Functions of Constitutions

In a response to a story that I blogged about yesterday, New Yorker Magazine Senior Editor, Hendrik Hertzberg, takes issue with the claim that the US Constitution has become increasingly irrelevant as a model for constitution-builders worldwide. Hertzberg writes:

The problem is that the study focusses almost exclusively on rights—the individual and civil rights that are specified in written constitutions. But it almost totally ignores structures—the mundane mechanisms of governing, the nuts and bolts, which is mainly what constitutions, written and unwritten, are about, and which determine not only whether rights are truly guaranteed but also whether a government can truly function in accordance with democratic norms. Or function at all with any semblance of efficiency, effectiveness, and accountability.
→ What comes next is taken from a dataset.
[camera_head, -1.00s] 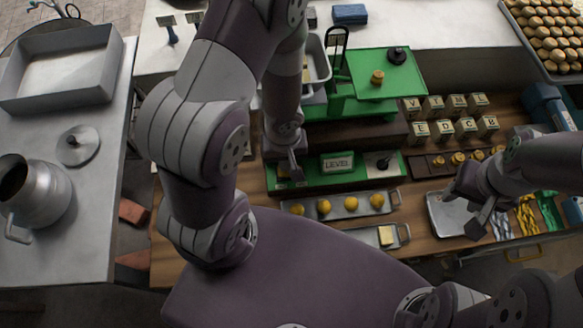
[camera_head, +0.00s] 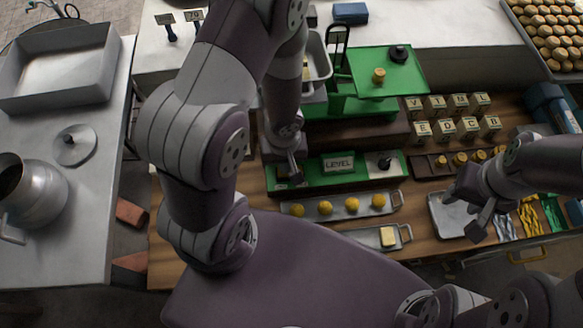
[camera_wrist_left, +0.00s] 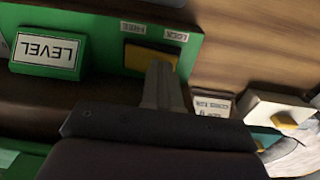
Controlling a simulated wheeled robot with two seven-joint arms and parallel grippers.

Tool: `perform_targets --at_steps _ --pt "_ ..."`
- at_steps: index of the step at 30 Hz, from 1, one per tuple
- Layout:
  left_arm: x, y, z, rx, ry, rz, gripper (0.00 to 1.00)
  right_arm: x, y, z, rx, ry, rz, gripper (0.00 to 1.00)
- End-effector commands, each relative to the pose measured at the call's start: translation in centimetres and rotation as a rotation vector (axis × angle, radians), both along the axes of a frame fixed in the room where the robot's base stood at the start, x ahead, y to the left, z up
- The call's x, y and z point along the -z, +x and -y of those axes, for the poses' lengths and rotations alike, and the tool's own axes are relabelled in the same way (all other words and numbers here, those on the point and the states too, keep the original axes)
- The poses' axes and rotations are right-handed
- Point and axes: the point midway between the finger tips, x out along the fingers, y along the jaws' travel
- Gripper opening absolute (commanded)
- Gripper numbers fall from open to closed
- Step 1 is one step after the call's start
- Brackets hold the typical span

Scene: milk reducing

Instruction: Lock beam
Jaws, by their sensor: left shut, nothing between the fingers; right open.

In Chapter 6 of the Dyck text, we learn that there are five main functions of any constitution, the first one of which “to define the structure of major institutions of government.” Other major functions are:

  • To divide powers and responsibilities among the various institutions of government
  • To regulate relations between the citizen and the state (this is where rights–civil, legal, political, sometimes economic, social and cultural–are enumerated)
  • To serve as a political symbol
  • To specify a method for amending the constitution

What does the study in question say about whether the US Constitution is being used as a template in these other areas? You’ll have to wait until the study is published in June of this year to find out.